What Plato’s ‘Myth of Er’ Tells Us Today

What Plato’s ‘Myth of Er’ Tells Us Today
“The Three Fates Clotho, Lachesis, and Atropos,” 1558–59, by Giorgio Ghisi, after Giulio Romano. Print, Metropolitan Museum of Art, New York. (Public Domain)
James Sale
3/7/2023
Updated:
3/8/2023

Plato is justly famous as one of the world’s greatest philosophers. Indeed, 20th-century philosopher A.N. Whitehead once commented that all Western philosophy is but “a series of footnotes to Plato.”

At the end of his book “Republic,” Plato recounts the curious myth of Er. “Myth” here has its ancient Greek meaning of “account” rather than our contemporary understanding of it as something false or of its being a traditional story involving supernatural beings, heroes, gods, quests, and the like.

As it happens, this myth—account—of Er does involve supernatural beings! But this is not an ancient Greek myth as story; it is a philosopher’s account of how reality might be structured.

For these reasons, that it is not a traditional myth (and so does not feature in most compendiums of Greek myths) and that it has been written by a philosopher (remember, Plato wanted to ban the poets as too subversive), I am wary of according it too much status or credibility. But then again, it comes from one of the profound ancients, and I, for one, respect that deeply.

What is the myth of Er and how is it helpful today?

Plato's work the "Myth of Er" tells how one warrior is allowed to see souls judged after death. (Thanasis F/Shutterstock)
Plato's work the "Myth of Er" tells how one warrior is allowed to see souls judged after death. (Thanasis F/Shutterstock)

The Myth of Er

A modern illustration of a passage in the "Myth of Er," where Ananke, the personification of Necessity, is above the Moirai, the Fates. From Magasin Pittoresque, 1857, by Edmond Lechevallier-Chevignard. (PD-US)
A modern illustration of a passage in the "Myth of Er," where Ananke, the personification of Necessity, is above the Moirai, the Fates. From Magasin Pittoresque, 1857, by Edmond Lechevallier-Chevignard. (PD-US)

Er was a man who died in battle, and with others who had also died, he was led to the afterlife. There, he came to a wonderful place where there were judges who decided where one was to go in the afterlife. There were two doors (one entrance, one exit) to heaven, and two doors (again, entrance and exit) into the earth. Good souls were directed into the heavens, and bad ones were sent down into the earth. The hero, Er, was not sent to either place but was told to remain where he was so that he could see the whole process and report back to the living what occurred after death.

What did occur?

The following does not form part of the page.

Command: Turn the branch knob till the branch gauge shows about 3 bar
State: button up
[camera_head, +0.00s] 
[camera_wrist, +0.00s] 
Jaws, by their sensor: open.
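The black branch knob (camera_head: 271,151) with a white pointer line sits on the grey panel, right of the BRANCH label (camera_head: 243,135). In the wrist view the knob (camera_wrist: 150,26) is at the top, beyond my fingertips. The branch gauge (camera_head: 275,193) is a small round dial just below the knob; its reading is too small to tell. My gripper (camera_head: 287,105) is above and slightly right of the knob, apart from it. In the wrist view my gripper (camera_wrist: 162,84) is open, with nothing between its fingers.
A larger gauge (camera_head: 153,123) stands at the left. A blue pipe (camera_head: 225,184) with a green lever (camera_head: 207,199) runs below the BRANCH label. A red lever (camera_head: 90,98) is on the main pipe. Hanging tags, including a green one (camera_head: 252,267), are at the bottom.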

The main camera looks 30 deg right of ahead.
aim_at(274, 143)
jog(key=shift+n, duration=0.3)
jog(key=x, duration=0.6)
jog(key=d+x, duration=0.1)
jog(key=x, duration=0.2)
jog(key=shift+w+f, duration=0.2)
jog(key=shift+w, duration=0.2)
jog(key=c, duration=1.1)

Those who went to heaven came back all clean and happy, reporting indescribable sights of beauty; those coming back from the earth were dirty and miserable. In fact, the latter had had to spend a thousand years atoning 10 times over for every sin they’d done.

Furthermore, there were some individuals—tyrants, murderers, and those guilty of other grossest of sins—who were not allowed back at all; their souls were continually flayed.

But for those who could return, their journey at that point had only been stage one. After seven more days, they all gathered in a meadow with Necessity, her daughters (the Fates), and the Sirens.

Here, a lottery takes place where it is clear that what is chosen by each individual is their own responsibility. In essence (quite a philosophical point from a philosopher), the choice they make needs to show that they have learned from their experiences, both in their physical life and what has happened to them so far in the afterlife.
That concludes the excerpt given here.